THE first man to win Bathurst’s Great Race in a Ford V8 has given the 2023 Ford Mustang Supercar his tick of approval.

Fred Gibson, who co-drove a Ford Falcon GT to victory with Harry Firth in 1967, attended the launch of the new car on Thursday at the Repco Bathurst 1000.

The 81-year-old is a true Bathurst legend, who first competed at the venue 60 years ago aboard an MGA in a 6 Hour production car event that preceded the Great Race’s arrival the following year.

Although the driver turned team owner has been retired for over 20 years, he still enjoys heading to Mount Panorama for the Bathurst 1000.

“It gets me excited when you see this sort of thing happening,” Gibson told V8 Sleuth at the launch of the new Ford.

“The car is amazing. It’s a real race car. I think it’s going to be great; it’ll make GM (General Motors) lift their game with their car.

“To have the involvement of Ford in America shows how much backing there is for the program and how much development has been done.

“Time marches on. Cars march on, models change, Ford has the Mustang, the Camaro will be the GM car and it’ll be great racing again in a new era.”

Gibson’s only gripe with the new Mustang is the clutter in the cabin.

There’s no place for a bag of cut oranges like he used to take with him for snacking on during the Great Race – and famously went flying when he rolled 50 years ago!

Gibson has seen every era on the Mountain. And many types of machinery.

His starts in the Great Race spanned Morris 850 and Cooper S tiddlers, to the booming Falcon V8s, an Alfa Romeo 2000 GTV, an A9X Torana and Nissan’s Bluebird turbos.

Gibson’s eponymous team twice won the race with the four-wheel-drive Nissan GT-R in the early 1990s, and then a Holden Commodore at the end of the decade.

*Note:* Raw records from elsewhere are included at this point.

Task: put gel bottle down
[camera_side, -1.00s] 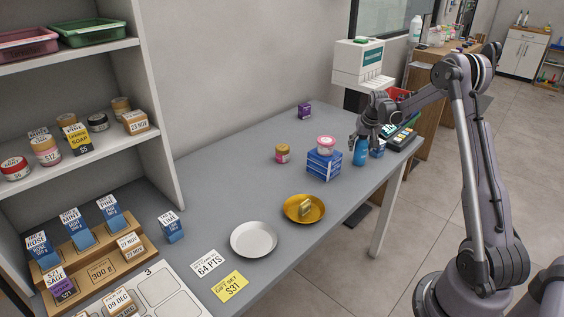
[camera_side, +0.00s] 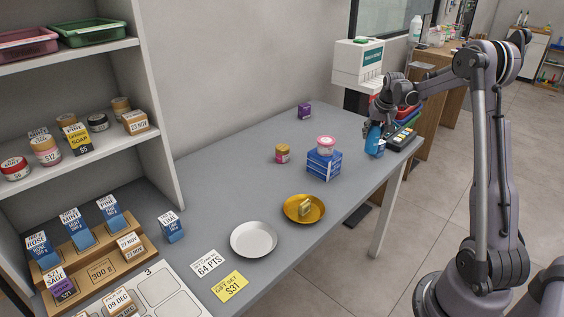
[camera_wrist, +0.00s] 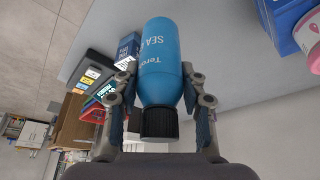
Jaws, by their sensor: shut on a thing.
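The gel bottle is a blue bottle (camera_side: 373,139) with a black cap. My gripper (camera_side: 374,127) is shut on it near the right end of the grey counter in the side view. In the wrist view the blue bottle (camera_wrist: 160,62) sits between both fingers of my gripper (camera_wrist: 160,95), its cap toward the camera and its label partly readable as "SEA". It looks slightly tilted in the side view. I cannot tell whether its base touches the counter.
A small blue box (camera_side: 381,147) stands just beside the bottle, and a card terminal (camera_side: 402,136) lies to its right. A blue stack (camera_side: 323,165) with a pink-labelled jar (camera_side: 326,143) on top stands to the left.

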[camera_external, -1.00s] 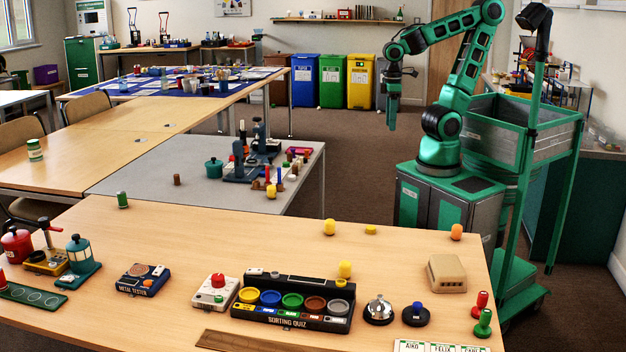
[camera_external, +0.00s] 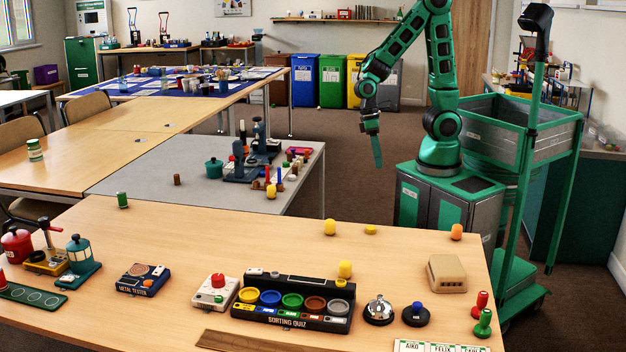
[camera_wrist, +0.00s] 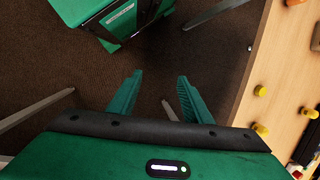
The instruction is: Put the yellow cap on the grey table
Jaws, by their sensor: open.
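The yellow cap, which I take to be the low flat yellow piece (camera_external: 370,230), lies near the far edge of the wooden front table. In the wrist view, what looks like the same piece (camera_wrist: 260,91) is right of my fingers. The grey table (camera_external: 140,180) stands behind the front table, to the left. My gripper (camera_external: 376,150) hangs in the air over the floor, beyond the front table and right of the grey table. In the wrist view my gripper (camera_wrist: 160,77) is open, with only carpet between its fingers.
On the wooden front table (camera_external: 150,230), a taller yellow piece (camera_external: 330,227) stands left of the cap, another (camera_external: 345,268) nearer the camera. An orange piece (camera_external: 456,232) is to the right. A sorting box (camera_external: 295,302) stands in front. The grey table's right half holds several small items.

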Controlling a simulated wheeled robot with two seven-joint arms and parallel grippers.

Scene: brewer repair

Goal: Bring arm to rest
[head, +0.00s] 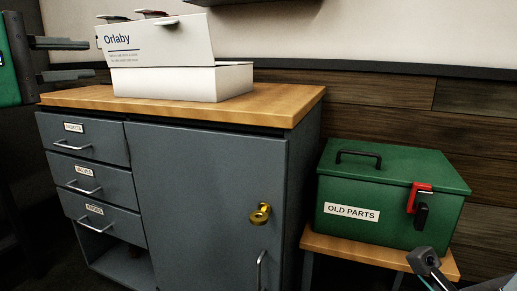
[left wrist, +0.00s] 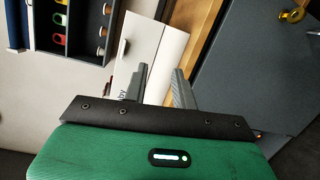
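My left gripper (head: 91,59) is at the left edge of the head view, level with the white box. Its two fingers point right and stand apart with nothing visible between them. In the left wrist view the fingers of my left gripper (left wrist: 158,84) are also apart and empty, with the white box (left wrist: 148,45) and wood beyond them.
A green OLD PARTS box (head: 395,170) sits on a low wooden bench (head: 345,250). A dark rack (left wrist: 80,35) holds coloured items.

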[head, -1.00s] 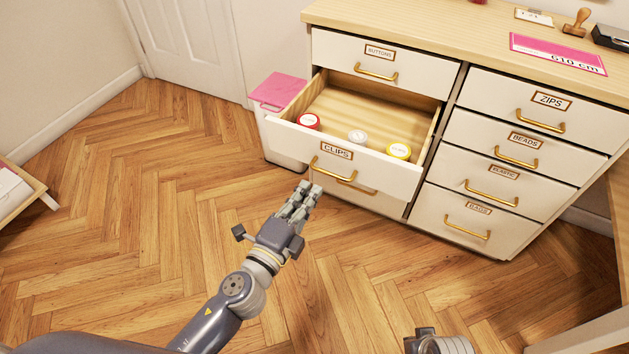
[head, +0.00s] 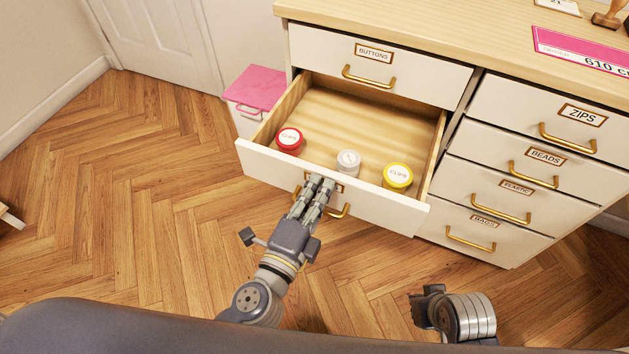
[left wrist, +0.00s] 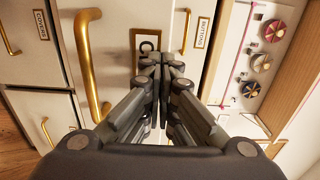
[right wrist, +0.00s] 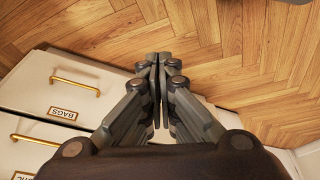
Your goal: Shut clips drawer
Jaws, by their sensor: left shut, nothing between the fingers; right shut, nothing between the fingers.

Fred Gibson at Bathurst in 1991 with the race-winning Nissan GT-R. Pic: an1images.com / Graeme Neander

When asked if he considers himself a Ford man at heart, Gibson said: “Yes, because I started off with Ford under Harry Firth. That was my first big opportunity in touring cars.”

Gibson was a Ford factory driver during the halcyon Falcon GT days during the late 1960s and early 70s – but it was his first outing with the Blue Oval that netted major success.

“I didn’t know Harry at all before we won Bathurst together,” reflects Gibson, who scored the drive after Frank Matich proved unavailable and recommended the then 26-year-old.

“I was looking after Ford Motor Company press cars in Sydney and Max Ward, who was the boss (publicity manager) there, rang me.

This replica of the Firth/Gibson Falcon lives at Bathurst’s National Motor Racing Museum. Pic: Dishan Marikar

“He said ‘do you want to go to Bathurst? Harry Firth wants you to drive with him’. I thought he was joking; I’d never met Harry before!

“The first time I met Harry was at the Abercrombie hotel (in race week). When I arrived at the room, Harry was in his pyjamas; he was getting ready for bed!

“He said, ‘alright cock, I’ve been watching what’s going on, people have recommended you, I think we’ll win the race’.

“Little did I know his plan was for me to do most of the driving. I think he only did one stint!”